Exercise directions
Every line below should be copied exactly; drop the pictures.

-- START --

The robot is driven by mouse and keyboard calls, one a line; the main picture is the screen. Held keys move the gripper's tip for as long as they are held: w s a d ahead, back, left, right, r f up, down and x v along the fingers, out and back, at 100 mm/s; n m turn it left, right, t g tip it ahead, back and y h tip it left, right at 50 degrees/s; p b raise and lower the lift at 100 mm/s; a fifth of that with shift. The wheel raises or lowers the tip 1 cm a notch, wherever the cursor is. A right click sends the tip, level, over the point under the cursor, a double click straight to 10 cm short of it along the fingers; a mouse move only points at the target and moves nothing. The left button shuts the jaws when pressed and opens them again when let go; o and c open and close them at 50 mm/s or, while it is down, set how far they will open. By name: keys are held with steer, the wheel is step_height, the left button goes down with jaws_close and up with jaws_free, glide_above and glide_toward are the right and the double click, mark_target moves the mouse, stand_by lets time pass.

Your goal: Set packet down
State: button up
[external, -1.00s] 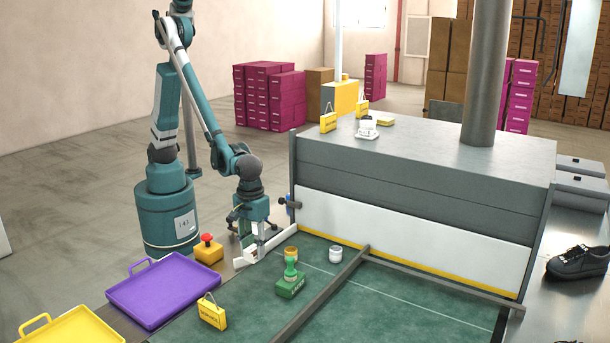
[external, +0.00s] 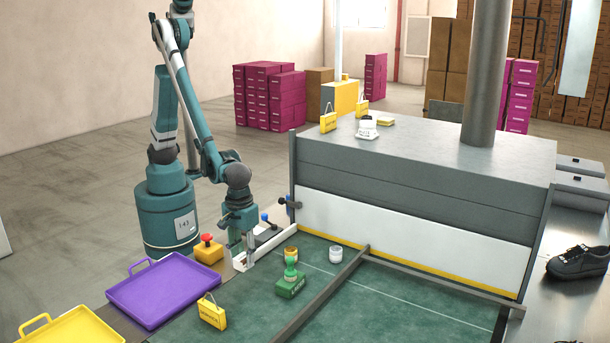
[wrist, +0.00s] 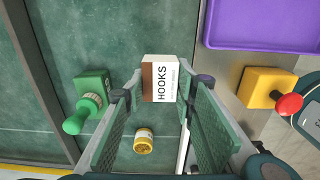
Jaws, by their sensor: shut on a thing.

-- END --

Solution for this task
The robot is driven by mouse and keyboard calls, one a line; the main picture is the screen. Held keys move the gripper's tip for as long as they are held: w s a d ahead, back, left, right, r f up, down and x v along the fingers, out and back, at 100 mm/s; n m turn it left, right, t g tip it ahead, back and y h tip it left, right at 50 degrees/s; p b raise and lower the lift at 100 mm/s; a fifth of that with shift. The wheel raises or lowers the tip 1 cm a notch, wherever the cursor is. A right click sends the tip, level, over the point under the cursor, a double click straight to 10 cm short of it along the fingers; a mouse move only points at the target and moves nothing. The left button shuts the jaws when pressed and opens them again when let go; o and c open and close them at 50 mm/s or, while it is down, set how far they will open. By name: keys are held with steer, the wheel is step_height, the left button goes down with jaws_close and up with jaws_free, glide_above and glide_toward are the right and the double click, mark_target moves the mouse, stand_by lets time pass.

Your goal: Set packet down
State: button up
[external, -1.00s] 
[external, +0.00s] 
[wrist, +0.00s] 
Jaws, by their sensor: shut on a thing.

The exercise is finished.